Hang Lung Properties Ltd., the Hong Kong developer that focuses on building shopping malls in China, said first-half underlying profit rose 72 percent after it booked more gains from selling homes and commercial assets.
Earnings excluding revaluation gains and deferred tax climbed to HK$2.52 billion ($325 million) in the six months to June 30 from HK$1.47 billion a year earlier, the developer said in a statement to the Hong Kong stock exchange today. That’s close to the median estimate of HK$2.4 billion from three analysts surveyed by Bloomberg News. Sales rose 60 percent to HK$4.23 billion.
Hang Lung, Hong Kong’s third-biggest developer by market value, joined rivals such as Sun Hung Kai Properties Ltd. in divesting shopping malls, offices and parking garages in the city over the past year to raise cash ahead of an increase in government land sales. It’s also seeking cash to fund development projects in other parts of China.
“The results look better than expected,” said Lee Wee Liat, a Hong Kong-based analyst at BNP Paribas Securities Asia, who has a “hold” rating on the stock.
The company booked a gain of HK$220 million in profit from the sale of its so-called non-core assets, it said today. The company in May sold a building in the city’s northwestern Kwai Chung district for HK$528 million and parking lots in the Tin Hau district, in the east of Hong Kong Island, for HK$220 million. It was the first time Hang Lung sold non-core commercial assets in Hong Kong since 1998, according to spokesman Kwan Chuk-fai.
Hang Lung, which derives almost half its rental income from other parts of China, is seeking to build up more cash reserve as it awaits a pullback in land prices, Chairman Ronnie Chan said in the company’s annual report in January.
The company, which is planning to open at least one property in Chinese cities outside of Hong Kong every year, will in September open its second shopping mall in the northeastern Shenyang city.
Rental profit from China, which includes shopping malls in Shanghai, Jinan and Shenyang, rose 26 percent to HK$1.17 billion, while those from Hong Kong gained 5 percent to HK$1.25 billion, the company said today.
The company made HK$798 million in profit selling apartments in Hong Kong in the first-half, Hang Lung said. It didn’t sell any properties a year earlier.
Hong Kong’s new chief executive, Leung Chun-ying, pledged to put more land on the market in a bid to rein in home prices that jumped more than 80 percent since the start of 2009 and are now the world’s highest. Hang Lung, which is investing at least $8.5 billion in mainland Chinese real estate, hasn’t bought land in Hong Kong for more than a decade, Chan has said.
Hang Lung’s shares climbed 3.8 percent to HK$27.60 at the close in Hong Kong, extending the rally this year to 25 percent, the third-best performer in the seven-member Hang Seng Property Index.

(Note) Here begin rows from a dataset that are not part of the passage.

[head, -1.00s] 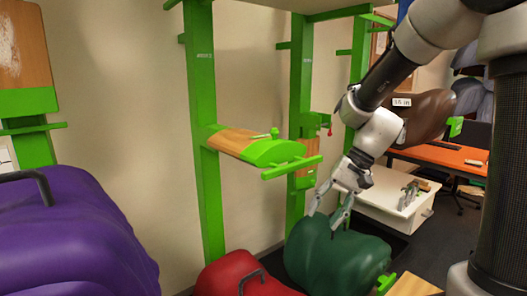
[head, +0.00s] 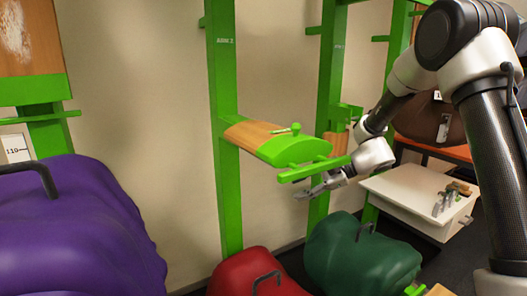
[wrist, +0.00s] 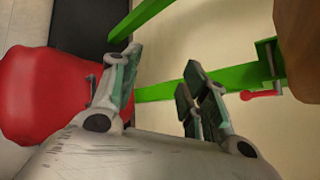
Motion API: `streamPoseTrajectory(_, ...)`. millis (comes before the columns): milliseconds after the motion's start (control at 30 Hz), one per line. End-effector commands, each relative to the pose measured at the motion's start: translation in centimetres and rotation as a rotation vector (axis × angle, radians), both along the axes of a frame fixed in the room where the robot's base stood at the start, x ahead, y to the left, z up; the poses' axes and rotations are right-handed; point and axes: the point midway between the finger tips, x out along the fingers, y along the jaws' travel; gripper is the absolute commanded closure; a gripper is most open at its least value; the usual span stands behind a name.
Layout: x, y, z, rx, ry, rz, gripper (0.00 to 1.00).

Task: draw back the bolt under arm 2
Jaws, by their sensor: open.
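Arm 2 (head: 250,135) is a wooden arm with a green front end and crossbar, fixed to a green post (head: 221,80). In the wrist view, its wooden underside (wrist: 299,45) seems to fill the right edge. The bolt (wrist: 262,94) shows there as a red handle at a green bracket beside the post; in the head view it is hidden. My gripper (head: 303,193) is open and empty, just below the arm's front crossbar, pointing left. In the wrist view, the gripper's fingers (wrist: 163,66) are apart, with the bolt to their right and not between them.
A red saddle (head: 240,275) and a green saddle (head: 360,255) stand below; the red one also shows in the wrist view (wrist: 40,100). A purple saddle (head: 80,225) is at left. A white cabinet (head: 415,205) with small tools stands at right.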

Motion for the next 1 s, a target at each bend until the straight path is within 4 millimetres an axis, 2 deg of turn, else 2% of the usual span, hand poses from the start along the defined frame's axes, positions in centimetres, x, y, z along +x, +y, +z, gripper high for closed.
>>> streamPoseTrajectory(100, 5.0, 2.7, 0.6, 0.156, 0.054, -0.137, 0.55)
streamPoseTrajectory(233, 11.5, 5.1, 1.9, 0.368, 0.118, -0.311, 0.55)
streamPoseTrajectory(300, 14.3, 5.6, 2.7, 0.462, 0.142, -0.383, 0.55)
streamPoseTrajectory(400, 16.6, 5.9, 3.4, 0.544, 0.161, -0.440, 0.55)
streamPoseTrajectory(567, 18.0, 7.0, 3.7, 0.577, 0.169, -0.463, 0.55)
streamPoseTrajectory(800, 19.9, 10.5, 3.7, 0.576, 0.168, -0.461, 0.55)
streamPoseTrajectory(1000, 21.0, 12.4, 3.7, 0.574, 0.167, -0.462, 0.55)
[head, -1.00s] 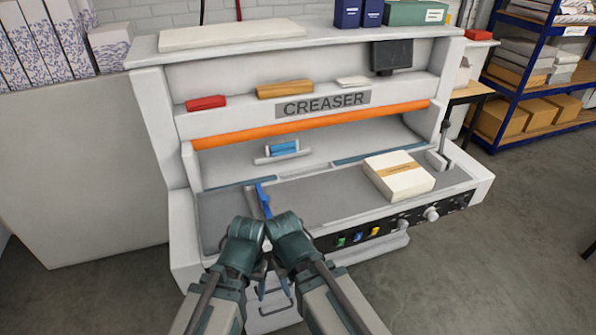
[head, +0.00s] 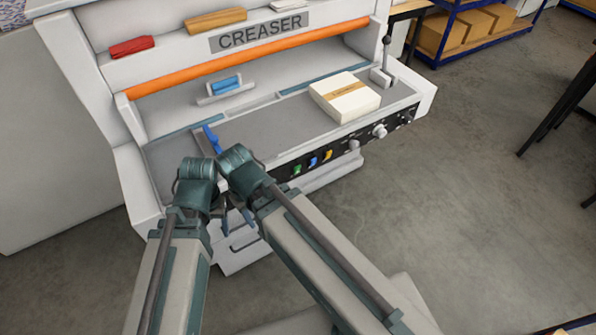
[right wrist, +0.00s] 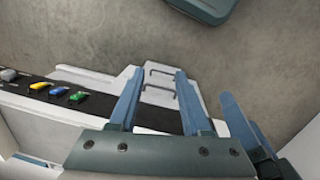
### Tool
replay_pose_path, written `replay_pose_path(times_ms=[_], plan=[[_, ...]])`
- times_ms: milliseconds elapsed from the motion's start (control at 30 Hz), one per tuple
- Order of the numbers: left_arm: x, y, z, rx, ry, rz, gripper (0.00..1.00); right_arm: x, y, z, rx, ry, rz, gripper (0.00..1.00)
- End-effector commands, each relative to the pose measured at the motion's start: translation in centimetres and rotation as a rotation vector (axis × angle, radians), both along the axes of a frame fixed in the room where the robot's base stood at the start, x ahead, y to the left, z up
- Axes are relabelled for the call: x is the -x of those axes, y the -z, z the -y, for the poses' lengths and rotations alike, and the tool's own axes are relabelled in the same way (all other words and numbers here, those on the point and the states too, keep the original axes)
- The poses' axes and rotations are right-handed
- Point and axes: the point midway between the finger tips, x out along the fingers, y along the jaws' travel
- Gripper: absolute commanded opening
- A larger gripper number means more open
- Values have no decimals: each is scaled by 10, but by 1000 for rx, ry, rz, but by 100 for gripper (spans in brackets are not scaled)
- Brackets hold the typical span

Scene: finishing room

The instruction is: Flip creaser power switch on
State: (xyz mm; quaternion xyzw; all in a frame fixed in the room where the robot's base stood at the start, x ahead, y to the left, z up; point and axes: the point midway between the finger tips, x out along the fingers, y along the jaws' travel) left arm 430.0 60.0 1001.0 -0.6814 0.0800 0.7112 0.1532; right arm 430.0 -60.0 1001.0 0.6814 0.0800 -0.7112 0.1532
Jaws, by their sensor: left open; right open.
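The creaser (head: 260,31) is a pale grey machine with an orange bar. Its black front panel carries a green switch (head: 296,169), a blue switch (head: 312,161), a yellow switch (head: 327,155) and round knobs (head: 379,131). No power label is readable. In the right wrist view, the green switch (right wrist: 78,97) is left of my right gripper (right wrist: 157,100), whose two blue fingers are open and empty in front of the panel. My left gripper (head: 226,212) is close beside it, below the panel's left end, open; wrists partly hide both grippers in the head view.
A white paper stack (head: 344,100) lies on the creaser bed. A blue-topped piece (head: 212,138) stands at the bed's left. Drawer handles (right wrist: 160,75) are below the panel. Shelving with boxes (head: 466,27) is at the back right.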

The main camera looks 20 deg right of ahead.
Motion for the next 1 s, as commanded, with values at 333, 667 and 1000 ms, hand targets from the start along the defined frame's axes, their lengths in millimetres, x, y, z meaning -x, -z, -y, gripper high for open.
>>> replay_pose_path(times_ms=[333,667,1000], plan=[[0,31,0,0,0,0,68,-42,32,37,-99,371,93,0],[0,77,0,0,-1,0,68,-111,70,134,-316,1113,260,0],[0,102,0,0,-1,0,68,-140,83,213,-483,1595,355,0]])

Including gains from revaluation, net income for the year rose 55 percent to HK$3.68 billion, or HK$0.82 a share, from HK$2.37 billion, or HK$0.53 a share, a year earlier.
The developer has net cash of about HK$1.58 billion, today’s statement said.
Hang Lung, founded by Ronnie Chan’s father Chan Tseng-hsi in 1960, is also building projects in Dalian, Jinan, Wuxi, Tianjin and Kunming. Its developments in Hong Kong include the Standard Chartered Building in the Central business district and Hang Lung Centre in the Causeway Bay area.